11.2 Modèle sans interactions
La version la plus simple consiste à considérer simplement deux facteurs successivement, c’est-à-dire que la variance est décomposée d’abord selon le premier facteur, et ensuite selon le second.
\[y_{ijk} = \mu + \tau1_j + \tau2_k + \epsilon_i \mathrm{\ avec\ } \epsilon \sim N(0, \sigma)\]
avec \(\tau1_j\) correspondant à l’écart de la moyenne générale \(µ\) à la moyenne selon la jème population pour la variable fact1
, et \(\tau2_k\) correspondant à l’écart vers le kème niveau d’une seconde variable fact2
. La formule qui spécifie ce modèle dans R avec les trois variables y
, fact1
et fact2
s’écrit :
\[y \sim fact1 + fact2\]
Notez que, quel que soit le niveau considéré pour \(\tau1\), un niveau donné de \(\tau2\) est constant dans l’équation qui décrit ce modèle. Cela signifie que l’on considère que les écarts pour les moyennes de la variable fact2
sont toujours les mêmes depuis les moyennes de fact1
. Donc, si une sous-population de fact2
tend à avoir une moyenne, disons, supérieure pour la première sous-population de fact1
, elle sera considérée comme ayant les mêmes écarts pour toutes les autres sous-populations de fact1
. Évidemment, cette condition n’est pas toujours rencontrée dans la pratique.
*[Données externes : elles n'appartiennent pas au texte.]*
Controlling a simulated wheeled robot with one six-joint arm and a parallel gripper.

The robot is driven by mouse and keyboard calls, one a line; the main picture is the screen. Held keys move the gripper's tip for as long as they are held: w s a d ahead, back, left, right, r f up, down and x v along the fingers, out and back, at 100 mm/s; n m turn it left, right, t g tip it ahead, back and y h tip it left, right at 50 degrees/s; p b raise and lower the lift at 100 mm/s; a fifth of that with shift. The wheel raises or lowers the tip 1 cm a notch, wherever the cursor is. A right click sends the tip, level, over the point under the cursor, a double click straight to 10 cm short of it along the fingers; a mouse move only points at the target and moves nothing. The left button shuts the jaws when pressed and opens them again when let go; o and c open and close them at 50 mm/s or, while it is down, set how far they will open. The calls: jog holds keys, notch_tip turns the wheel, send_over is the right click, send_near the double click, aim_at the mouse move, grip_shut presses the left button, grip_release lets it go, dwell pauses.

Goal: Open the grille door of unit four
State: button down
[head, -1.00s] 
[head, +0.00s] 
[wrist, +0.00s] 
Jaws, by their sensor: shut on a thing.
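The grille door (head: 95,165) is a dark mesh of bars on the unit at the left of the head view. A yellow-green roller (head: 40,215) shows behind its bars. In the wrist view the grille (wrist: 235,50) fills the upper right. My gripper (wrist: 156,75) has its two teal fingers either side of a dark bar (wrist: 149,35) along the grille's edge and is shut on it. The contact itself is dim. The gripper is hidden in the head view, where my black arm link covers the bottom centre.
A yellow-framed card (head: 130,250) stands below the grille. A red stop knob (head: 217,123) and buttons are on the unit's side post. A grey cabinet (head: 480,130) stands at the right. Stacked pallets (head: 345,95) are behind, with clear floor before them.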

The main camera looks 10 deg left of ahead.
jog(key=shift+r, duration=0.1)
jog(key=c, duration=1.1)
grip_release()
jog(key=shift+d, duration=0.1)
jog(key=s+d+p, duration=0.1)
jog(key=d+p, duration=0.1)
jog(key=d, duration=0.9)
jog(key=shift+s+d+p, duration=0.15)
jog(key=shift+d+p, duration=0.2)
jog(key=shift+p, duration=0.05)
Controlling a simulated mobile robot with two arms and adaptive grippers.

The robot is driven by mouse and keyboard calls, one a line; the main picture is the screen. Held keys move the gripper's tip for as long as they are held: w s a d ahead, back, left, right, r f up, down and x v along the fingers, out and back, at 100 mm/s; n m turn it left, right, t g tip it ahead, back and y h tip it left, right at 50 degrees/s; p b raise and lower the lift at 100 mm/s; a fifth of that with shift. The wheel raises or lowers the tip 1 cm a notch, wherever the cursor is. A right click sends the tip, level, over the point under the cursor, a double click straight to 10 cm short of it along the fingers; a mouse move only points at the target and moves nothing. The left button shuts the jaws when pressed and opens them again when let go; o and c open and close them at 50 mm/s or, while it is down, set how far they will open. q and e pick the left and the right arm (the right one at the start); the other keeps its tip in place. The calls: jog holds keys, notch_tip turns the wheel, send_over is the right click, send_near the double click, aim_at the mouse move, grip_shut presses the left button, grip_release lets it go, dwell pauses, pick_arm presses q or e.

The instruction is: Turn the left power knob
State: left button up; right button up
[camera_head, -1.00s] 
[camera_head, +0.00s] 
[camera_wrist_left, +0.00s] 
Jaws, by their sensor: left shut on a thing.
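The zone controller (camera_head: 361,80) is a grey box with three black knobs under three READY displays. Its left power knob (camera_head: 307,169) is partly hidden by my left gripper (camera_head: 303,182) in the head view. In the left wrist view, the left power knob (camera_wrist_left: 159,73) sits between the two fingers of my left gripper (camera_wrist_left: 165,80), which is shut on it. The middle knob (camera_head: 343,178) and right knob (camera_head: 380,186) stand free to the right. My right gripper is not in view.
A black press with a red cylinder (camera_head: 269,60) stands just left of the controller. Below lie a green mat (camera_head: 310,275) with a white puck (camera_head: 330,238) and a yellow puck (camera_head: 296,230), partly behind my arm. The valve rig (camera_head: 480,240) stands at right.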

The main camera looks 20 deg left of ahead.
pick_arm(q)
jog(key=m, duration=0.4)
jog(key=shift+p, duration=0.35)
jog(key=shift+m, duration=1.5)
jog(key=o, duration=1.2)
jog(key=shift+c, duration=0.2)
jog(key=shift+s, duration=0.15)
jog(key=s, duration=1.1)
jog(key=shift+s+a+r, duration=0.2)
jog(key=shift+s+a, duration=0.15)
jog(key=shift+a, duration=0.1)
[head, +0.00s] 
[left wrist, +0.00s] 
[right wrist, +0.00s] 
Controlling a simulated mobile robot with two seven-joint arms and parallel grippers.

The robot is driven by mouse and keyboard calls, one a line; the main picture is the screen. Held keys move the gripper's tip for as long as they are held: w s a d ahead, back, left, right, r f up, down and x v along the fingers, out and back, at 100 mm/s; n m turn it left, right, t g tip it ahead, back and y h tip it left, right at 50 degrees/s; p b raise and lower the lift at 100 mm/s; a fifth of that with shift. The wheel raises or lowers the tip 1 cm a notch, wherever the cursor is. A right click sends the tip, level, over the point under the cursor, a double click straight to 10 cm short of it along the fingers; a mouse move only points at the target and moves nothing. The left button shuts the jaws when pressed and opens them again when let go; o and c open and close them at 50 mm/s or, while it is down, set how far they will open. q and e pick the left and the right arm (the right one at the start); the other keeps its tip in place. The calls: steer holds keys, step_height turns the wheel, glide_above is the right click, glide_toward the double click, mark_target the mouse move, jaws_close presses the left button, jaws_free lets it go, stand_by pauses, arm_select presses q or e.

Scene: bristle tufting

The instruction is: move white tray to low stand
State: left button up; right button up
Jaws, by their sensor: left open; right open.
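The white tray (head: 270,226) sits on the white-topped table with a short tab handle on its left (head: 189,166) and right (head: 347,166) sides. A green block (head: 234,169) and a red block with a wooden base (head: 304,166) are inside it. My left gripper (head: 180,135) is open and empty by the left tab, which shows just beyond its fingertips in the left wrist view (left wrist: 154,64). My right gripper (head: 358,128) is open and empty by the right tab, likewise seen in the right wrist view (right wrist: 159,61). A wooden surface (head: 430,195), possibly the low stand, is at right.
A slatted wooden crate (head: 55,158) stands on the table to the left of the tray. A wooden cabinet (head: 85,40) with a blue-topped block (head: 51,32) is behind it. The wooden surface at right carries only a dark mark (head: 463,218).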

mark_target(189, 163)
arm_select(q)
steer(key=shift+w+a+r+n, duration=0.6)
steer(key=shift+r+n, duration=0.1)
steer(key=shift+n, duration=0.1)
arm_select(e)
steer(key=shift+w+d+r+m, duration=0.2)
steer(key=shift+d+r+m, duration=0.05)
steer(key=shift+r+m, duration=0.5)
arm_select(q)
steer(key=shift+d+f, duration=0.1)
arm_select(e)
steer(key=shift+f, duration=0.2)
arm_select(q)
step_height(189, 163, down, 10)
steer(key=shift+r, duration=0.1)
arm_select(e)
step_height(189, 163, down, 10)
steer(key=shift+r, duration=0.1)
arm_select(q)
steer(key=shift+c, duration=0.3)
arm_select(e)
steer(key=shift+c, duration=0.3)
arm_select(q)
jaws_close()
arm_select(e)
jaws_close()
Le graphique des interactions (Fig. 11.1) permets de visualiser les écarts des moyennes respectives des différentes sous-populations. Si les segments de droites sont parallèles ou presque parallèles, nous pouvons considérer que les interactions sont faibles, voire nulles, et le présent modèle sera adapté.
read("crabs", package = "MASS", lang = "fr") %>.%
mutate(., aspect = labelise(
as.numeric(rear / width),
"Ratio largeur arrière / max", units = NA)) %>.%
mutate(., aspect5 = labelise(
aspect^5,
"(Ratio largeur arrière /max)^5", units = NA)) %>.%
select(., species, sex, aspect, aspect5) %->%
crabs2
# Graphique de base pour visualiser les interactions
#chart$base(interaction.plot(crabs2$species, crabs2$sex, crabs2$aspect5))
# Version avec ggplot2
crabs2 %>.%
sgroup_by(., species, sex) %>.%
ssummarise(., aspect5_groups = mean(aspect5)) %>.%
print(.) %>.% # Tableau des moyennes par groupes
chart(data = ., aspect5_groups ~ species %col=% sex %group=% sex) +
geom_line() +
geom_point()
# # A data.table: 4 x 3
# species sex aspect5_groups
# <fct> <fct> <dbl>
# 1 B F 0.00727
# 2 B M 0.00363
# 3 O F 0.00811
# 4 O M 0.00427
À vous de jouer !
Au niveau de la description préliminaire des données, nous pourrons utiliser un tableau qui résume la moyenne, l’écart type et le nombre d’observations pour chaque combinaison des deux variables facteurs.
crabs2 %>.%
sgroup_by(., species, sex) %>.%
ssummarise(.,
mean = fmean(aspect5),
sd = fsd(aspect5),
count = fnobs(aspect5))
# # A data.table: 4 x 5
# species sex mean sd count
# <fct> <fct> <dbl> <dbl> <int>
# 1 B F 0.00727 0.00115 50
# 2 B M 0.00363 0.00124 50
# 3 O F 0.00811 0.00138 50
# 4 O M 0.00427 0.00130 50
Pour la visualisation graphique, nous sommes tributaires du nombre d’observations. Avec moins d’une petite dizaine d’observations, nous représenterons des points pour chaque observation et superposerons les moyennes. Lorsque le nombre est plus grand, nous pourrons utiliser soit les boites de dispersion, soit le graphique en violon si ce nombre est encore plus élevé. Voyons cela sur notre exemple. La Fig. 11.2 montre ce que cela donne si l’on opte pour les boites de dispersion.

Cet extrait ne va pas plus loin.